All non-vested options are expected to vest.  The total fair value of options vested during the fiscal years ended August 31, 2012, 2011 and 2010 was $66,000, $74,700 and $79,700, respectively.  The weighted average grant date fair value of options granted during the fiscal years ended August 31, 2012, 2011 and 2010 was $1.23, $3.11 and $2.49, respectively.

Share-based compensation expense for the fiscal years ended August 31, 2012, 2011 and 2010, was $54,600, $94,600 and $87,600, respectively.

At August 31, 2012, the Company had unrecognized expenses relating to non-vested options that are expected to vest totaling $13,200. The weighted-average period over which these options are expected to vest is less than two years. The Company has not recorded any excess tax benefits to additional paid in capital.

Warrants

As of August 31, 2012, the Company had outstanding warrants to purchase 92 shares of common stock at an exercise price of $1.80 per share.
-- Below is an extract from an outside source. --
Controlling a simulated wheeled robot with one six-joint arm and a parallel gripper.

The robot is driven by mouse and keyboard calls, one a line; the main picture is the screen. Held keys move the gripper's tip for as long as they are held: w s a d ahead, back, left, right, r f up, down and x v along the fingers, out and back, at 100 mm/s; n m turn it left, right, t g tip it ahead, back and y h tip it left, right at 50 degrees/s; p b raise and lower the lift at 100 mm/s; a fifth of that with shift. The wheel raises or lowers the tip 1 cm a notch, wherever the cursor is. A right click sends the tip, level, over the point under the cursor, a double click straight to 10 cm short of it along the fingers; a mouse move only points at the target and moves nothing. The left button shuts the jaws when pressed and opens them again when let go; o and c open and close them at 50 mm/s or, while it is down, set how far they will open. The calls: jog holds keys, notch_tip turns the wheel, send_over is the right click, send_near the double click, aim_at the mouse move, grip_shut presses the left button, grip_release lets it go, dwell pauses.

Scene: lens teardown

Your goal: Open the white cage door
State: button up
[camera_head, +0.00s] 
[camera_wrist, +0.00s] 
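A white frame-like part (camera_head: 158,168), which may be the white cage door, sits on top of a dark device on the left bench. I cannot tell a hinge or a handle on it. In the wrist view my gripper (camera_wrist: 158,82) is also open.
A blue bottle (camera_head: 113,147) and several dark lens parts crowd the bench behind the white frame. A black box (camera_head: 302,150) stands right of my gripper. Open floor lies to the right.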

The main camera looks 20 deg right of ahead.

These warrants expire six months from the earlier of:

(i)
The date all of the Export Water is sold or otherwise disposed of,

(ii)
The date the CAA is terminated with respect to the original holder of the warrant, or

(iii)
The date on which the Company makes the final payment pursuant to Section 2.1(r) of the CAA.

No warrants were exercised during fiscal 2012, 2011 or 2010.

Pledged Common Stock Owned by HP A&M

Pursuant to the Arkansas River Agreement, HP A&M pledged, transferred, assigned and granted to the Company a security interest in and to the Pledged Shares, consisting of 1,500,000 shares of Pure Cycle common stock and the proceeds there from.  Due to the HP A&M default, subsequent to fiscal 2012 the Pledged Shares were sold pursuant to a foreclosure sale for $3.5 million or $2.35 per share.  See Note 15 – Subsequent Events below.

Registration Rights Agreement

Pursuant to the Arkansas River Agreement the Company granted HP A&M one demand right to request the registration of 750,000 shares of Pure Cycle common stock and piggyback rights, which were exercised in 2007, to register an additional 750,000 shares of Pure Cycle common stock.  The demand rights expired August 31, 2011.